Exercise requirements: From the line with "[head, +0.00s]" through the final line, transcribe the material below character for character; include no other lines.

Information supplied:
——————————

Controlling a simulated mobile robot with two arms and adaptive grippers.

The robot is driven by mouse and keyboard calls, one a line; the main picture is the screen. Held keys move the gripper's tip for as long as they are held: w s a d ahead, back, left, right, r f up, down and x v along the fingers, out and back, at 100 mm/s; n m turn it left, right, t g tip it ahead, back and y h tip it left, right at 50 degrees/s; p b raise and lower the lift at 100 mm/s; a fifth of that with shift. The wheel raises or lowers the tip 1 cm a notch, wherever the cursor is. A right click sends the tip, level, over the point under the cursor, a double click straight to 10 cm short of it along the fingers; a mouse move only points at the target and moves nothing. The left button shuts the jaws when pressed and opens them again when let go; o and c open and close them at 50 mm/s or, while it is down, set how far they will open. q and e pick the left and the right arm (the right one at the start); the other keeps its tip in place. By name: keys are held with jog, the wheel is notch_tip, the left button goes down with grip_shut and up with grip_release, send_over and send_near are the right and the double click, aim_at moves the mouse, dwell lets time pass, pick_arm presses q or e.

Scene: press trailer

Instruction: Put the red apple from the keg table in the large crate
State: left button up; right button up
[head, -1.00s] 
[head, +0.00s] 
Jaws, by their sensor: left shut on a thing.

——————————

Written reply:
[head, +0.00s] 
Jaws, by their sensor: left shut on a thing.

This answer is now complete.